PROBLEM DESCRIPTION: Without the pictures, print each of the records below exactly as it appears.

MATERIAL SHOWN:

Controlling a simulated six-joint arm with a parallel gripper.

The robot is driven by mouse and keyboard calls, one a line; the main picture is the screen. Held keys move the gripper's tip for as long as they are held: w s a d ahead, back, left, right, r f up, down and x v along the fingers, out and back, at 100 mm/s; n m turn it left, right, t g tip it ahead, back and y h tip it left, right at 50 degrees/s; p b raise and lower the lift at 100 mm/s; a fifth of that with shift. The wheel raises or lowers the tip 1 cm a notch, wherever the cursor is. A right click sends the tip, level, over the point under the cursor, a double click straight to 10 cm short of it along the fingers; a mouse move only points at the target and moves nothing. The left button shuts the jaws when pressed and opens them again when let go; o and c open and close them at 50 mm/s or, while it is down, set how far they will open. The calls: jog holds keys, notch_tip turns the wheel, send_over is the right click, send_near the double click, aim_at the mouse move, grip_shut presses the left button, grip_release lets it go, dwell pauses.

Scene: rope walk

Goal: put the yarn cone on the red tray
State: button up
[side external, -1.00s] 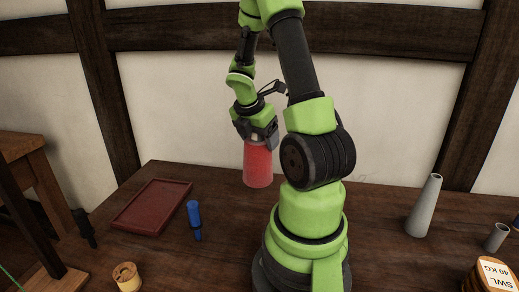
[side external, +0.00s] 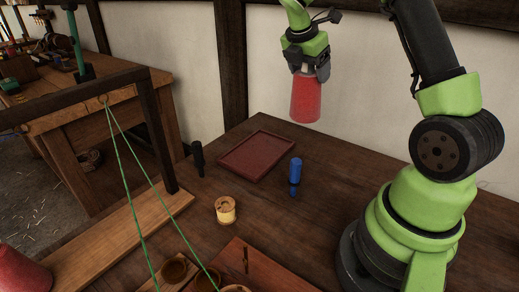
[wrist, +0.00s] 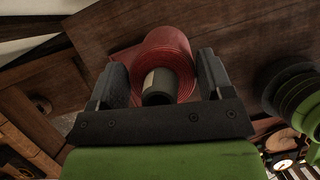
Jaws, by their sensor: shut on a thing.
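The red yarn cone (side external: 305,100) hangs upright in my gripper (side external: 307,70), wide end down, in the air above the dark table. In the wrist view, the jaws (wrist: 163,82) are shut on its narrow top, and the red winding (wrist: 168,48) spreads out beyond them. The red tray (side external: 232,167) lies flat and empty on the table, lower and to the left of the cone in the side view. In the wrist view, a red patch that looks like the tray (wrist: 121,59) shows partly behind the cone.
A blue-handled tool (side external: 295,171) stands close to the tray's right. A black-handled tool (side external: 198,158) stands to its left, and a pale wooden spool (side external: 225,210) in front. Green cords (side external: 133,195) run from a dark frame (side external: 155,130). Another red object (side external: 22,272) is cut off at lower left.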

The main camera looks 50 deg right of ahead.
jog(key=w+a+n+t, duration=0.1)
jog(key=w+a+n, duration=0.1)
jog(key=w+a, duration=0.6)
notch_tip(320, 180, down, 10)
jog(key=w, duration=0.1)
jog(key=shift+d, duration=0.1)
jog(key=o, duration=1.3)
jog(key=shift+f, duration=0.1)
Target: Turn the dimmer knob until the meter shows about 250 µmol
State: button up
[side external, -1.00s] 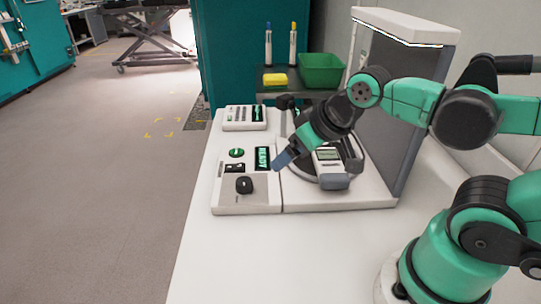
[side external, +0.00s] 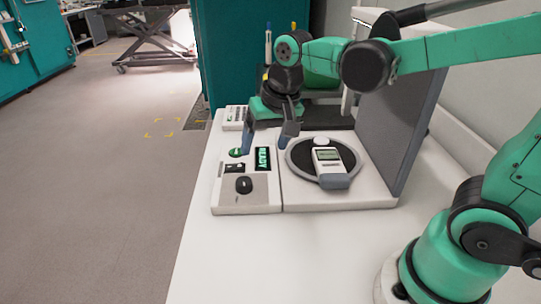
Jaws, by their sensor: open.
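The dimmer knob (side external: 244,186) is a black knob on the front part of the white control panel (side external: 228,203). A dark display (side external: 263,159) on the panel reads READY in green, and a round green button (side external: 236,152) sits at its upper left. The handheld meter (side external: 330,168), white with a small greenish screen, lies on the round black plate (side external: 297,160); its reading is too small to make out. My gripper (side external: 267,145) points down with its fingers apart and empty, over the back of the panel, behind the knob and apart from it.
An upright grey panel (side external: 395,135) stands right of the plate. A keypad box (side external: 234,117) sits behind the control panel. A green bin (side external: 318,80), partly hidden by my arm, and upright pen-like tools (side external: 268,42) are at the back. The white bench front (side external: 260,260) is clear.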

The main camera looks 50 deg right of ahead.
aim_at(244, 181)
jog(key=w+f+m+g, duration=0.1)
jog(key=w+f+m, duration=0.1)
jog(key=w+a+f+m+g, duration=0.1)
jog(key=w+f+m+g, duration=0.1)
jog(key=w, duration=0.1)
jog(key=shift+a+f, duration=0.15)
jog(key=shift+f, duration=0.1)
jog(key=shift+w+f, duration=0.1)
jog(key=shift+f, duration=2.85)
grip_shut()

EXERCISE RESULT:
Controlling a simulated six-joint arm with a parallel gripper.

The robot is driven by mouse and keyboard calls, one a line; the main picture is the screen. Held keys move the gripper's tip for as long as they are held: w s a d ahead, back, left, right, r f up, down and x v along the fingers, out and back, at 100 mm/s; n m turn it left, right, t g tip it ahead, back and y h tip it left, right at 50 degrees/s; p b raise and lower the lift at 100 mm/s; a fifth of that with shift. The wheel raises or lowers the tip 1 cm a notch, wherever the cursor is. A right click sends the tip, level, over the point under the cursor, a double click straight to 10 cm short of it along the fingers; a mouse move only points at the target and moves nothing. The left button shuts the jaws when pressed and opens them again when let go; o and c open and close them at 50 mm/s or, while it is down, set how far they will open. The calls: jog holds keys, notch_tip turns the wheel, send_over is the right click, send_near the double click, aim_at the mouse move, grip_shut presses the left button, grip_release lets it go, dwell pauses.

Scene: rope walk

Goal: put the yarn cone on the red tray
State: button up
[side external, -1.00s] 
[side external, +0.00s] 
[wrist, +0.00s] 
Jaws, by their sensor: shut on a thing.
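The red yarn cone (side external: 305,100) hangs upright in my gripper (side external: 307,70), wide end down, in the air above the dark table. In the wrist view, the jaws (wrist: 163,82) are shut on its narrow top, and the red winding (wrist: 168,48) spreads out beyond them. The red tray (side external: 232,167) lies flat and empty on the table, lower and to the left of the cone in the side view. In the wrist view, a red patch that looks like the tray (wrist: 121,59) shows partly behind the cone.
A blue-handled tool (side external: 295,171) stands close to the tray's right. A black-handled tool (side external: 198,158) stands to its left, and a pale wooden spool (side external: 225,210) in front. Green cords (side external: 133,195) run from a dark frame (side external: 155,130). Another red object (side external: 22,272) is cut off at lower left.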

The main camera looks 50 deg right of ahead.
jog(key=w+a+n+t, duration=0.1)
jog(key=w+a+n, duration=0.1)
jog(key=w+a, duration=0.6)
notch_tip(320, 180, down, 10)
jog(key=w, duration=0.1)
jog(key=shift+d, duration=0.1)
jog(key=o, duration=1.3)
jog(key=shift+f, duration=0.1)
Target: Turn the dimmer knob until the meter shows about 250 µmol
State: button up
[side external, -1.00s] 
[side external, +0.00s] 
Jaws, by their sensor: open.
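The dimmer knob (side external: 244,186) is a black knob on the front part of the white control panel (side external: 228,203). A dark display (side external: 263,159) on the panel reads READY in green, and a round green button (side external: 236,152) sits at its upper left. The handheld meter (side external: 330,168), white with a small greenish screen, lies on the round black plate (side external: 297,160); its reading is too small to make out. My gripper (side external: 267,145) points down with its fingers apart and empty, over the back of the panel, behind the knob and apart from it.
An upright grey panel (side external: 395,135) stands right of the plate. A keypad box (side external: 234,117) sits behind the control panel. A green bin (side external: 318,80), partly hidden by my arm, and upright pen-like tools (side external: 268,42) are at the back. The white bench front (side external: 260,260) is clear.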

The main camera looks 50 deg right of ahead.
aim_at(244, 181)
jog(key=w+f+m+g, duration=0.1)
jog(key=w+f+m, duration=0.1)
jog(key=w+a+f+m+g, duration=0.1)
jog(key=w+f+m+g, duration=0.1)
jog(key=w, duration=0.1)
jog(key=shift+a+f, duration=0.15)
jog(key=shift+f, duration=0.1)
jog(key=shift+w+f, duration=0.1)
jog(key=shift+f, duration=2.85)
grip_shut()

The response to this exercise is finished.